New York, Princeton Architectural Press, 2016, 224 p., 60 $, en anglais

De New York nous parvient un livre inclassable. Témoignage d'artiste, d'abord, où le scénographe George Tsypin évoque les grands enjeux de son travail et de celui de son collectif basé à New York pendant une quinzaine d'années, par le biais de somptueuses photographies et de textes où la précision technique croise la poésie la plus singulière. Car on doit à la George Tsypin Opera Factory quatre-vingt-dix réalisations dans les domaines les plus divers : opéra, bien sûr (George Tsypin a signé plusieurs spectacles de Peter Sellars, Francesca Zambello ou Pierre Audi) mais aussi musical, cirque, show télévisé, installations - et même la cérémonie d'ouverture des J.O. d'hiver de Sotchi 2014.
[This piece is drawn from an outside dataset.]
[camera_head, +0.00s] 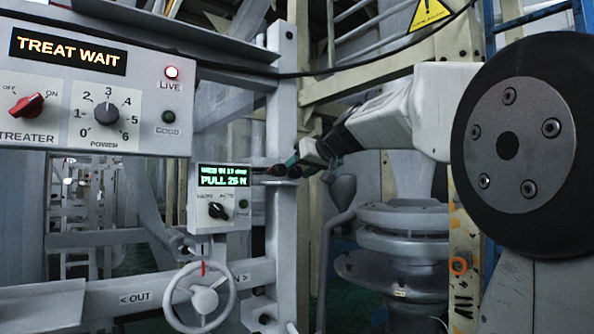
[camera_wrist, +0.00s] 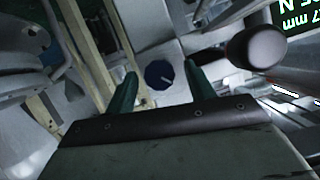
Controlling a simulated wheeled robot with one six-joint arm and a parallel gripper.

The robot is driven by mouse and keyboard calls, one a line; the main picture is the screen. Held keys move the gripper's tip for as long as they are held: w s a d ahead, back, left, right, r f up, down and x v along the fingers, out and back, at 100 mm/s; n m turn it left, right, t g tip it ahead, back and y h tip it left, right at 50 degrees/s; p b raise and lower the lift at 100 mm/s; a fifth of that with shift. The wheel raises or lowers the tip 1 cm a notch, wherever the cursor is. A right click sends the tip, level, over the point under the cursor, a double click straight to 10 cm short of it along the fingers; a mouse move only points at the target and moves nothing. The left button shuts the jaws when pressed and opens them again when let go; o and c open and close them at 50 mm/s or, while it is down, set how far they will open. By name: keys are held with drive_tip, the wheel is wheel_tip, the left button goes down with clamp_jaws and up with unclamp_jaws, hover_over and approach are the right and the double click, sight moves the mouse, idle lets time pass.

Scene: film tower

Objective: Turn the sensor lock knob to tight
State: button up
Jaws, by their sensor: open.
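A dark blue round knob (camera_wrist: 159,74) with a pale pointer line sits on a light grey surface in the wrist view. It looks like the sensor lock knob, but I read no label or tight mark. My gripper (camera_wrist: 160,70) is open, its two dark green fingers on either side of the knob in the picture; they look apart from it, and the depth gap is hard to judge. In the head view my gripper (camera_head: 291,166) is by the grey upright, right of the green PULL display (camera_head: 224,176). The knob cannot be made out there.
A dark rounded handle (camera_wrist: 256,46) on a stem juts out close to the right finger in the wrist view. In the head view, the treater panel (camera_head: 90,85) is upper left, a handwheel (camera_head: 203,297) lower left, and a stacked grey round housing (camera_head: 400,240) below my arm.

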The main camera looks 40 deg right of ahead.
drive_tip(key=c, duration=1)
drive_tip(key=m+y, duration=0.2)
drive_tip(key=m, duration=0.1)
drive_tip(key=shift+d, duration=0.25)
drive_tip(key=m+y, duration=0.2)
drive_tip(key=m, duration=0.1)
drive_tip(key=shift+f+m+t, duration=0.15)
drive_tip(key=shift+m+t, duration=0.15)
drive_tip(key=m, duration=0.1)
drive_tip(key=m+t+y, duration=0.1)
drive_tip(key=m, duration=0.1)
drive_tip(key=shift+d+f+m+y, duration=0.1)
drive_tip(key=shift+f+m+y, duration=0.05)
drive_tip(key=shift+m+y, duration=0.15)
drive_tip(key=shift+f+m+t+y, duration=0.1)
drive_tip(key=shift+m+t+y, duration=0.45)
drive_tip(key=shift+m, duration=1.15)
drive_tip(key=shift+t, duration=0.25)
Tombeau d'un lieu dont il s'agit de faire le deuil, ensuite. La George Tsypin Opera Factory était installée à Long Island sur le site de 5Pointz, une usine désaffectée datant du XIXe siècle, occupée par différents artistes et devenue depuis 1993 la « mecque du graffiti ». En 2013 les immenses et multiples fresques couvrant les murs de 5Pointz furent recouverts de peinture blanche, prélude destiné à rendre moins spectaculaire la destruction du complexe en friche prévue par son propriétaire, le promoteur Jerry Wolkoff, et achevée en décembre 2015. Bruits de métal (métro aérien, escaliers intérieurs), odeurs âcre des sprays, éclat des couleurs et des compositions, mais aussi danger latent de ces lieux brinquebalants et de leurs occupants de passage... Tsypin parvient à rendre hommage à la pulsion de vie stimulante quoique fébrile d'un lieu ouvert et libre, dont la mort signe pire que la fin d'une époque : la fin d'un monde.

Portrait amoureux de New York, enfin. Architecte et urbaniste de formation, le scénographe semble relire chacune de ses œuvres à la lumière de cette ville. Ville d'eau et de transparences (le travail sur le verre translucide pour Theodora ou La Petite Sirène), de vertige et de ruptures (quelques mois avant le 11 septembre 2001, Tsypin présentait ses maquettes de décor pour West Side Story à Bregenz, avec un immense gratte-ciel effondré à la structure éventrée...), utopie permanente et universelle (Sotchi 2014 et sa parade épique, démesurée). Ces évocations sont les plus poétiques et personnelles, sans pourtant lever complètement le voile sur le mystère de cet homme né dans le désert du Kazakhstan où ses parents, à la sortie des camps soviétiques, avaient été exilés, et semblant faire germer dans son œuvre des promesses qui s'annonçaient arides et s'avèrent foisonnantes.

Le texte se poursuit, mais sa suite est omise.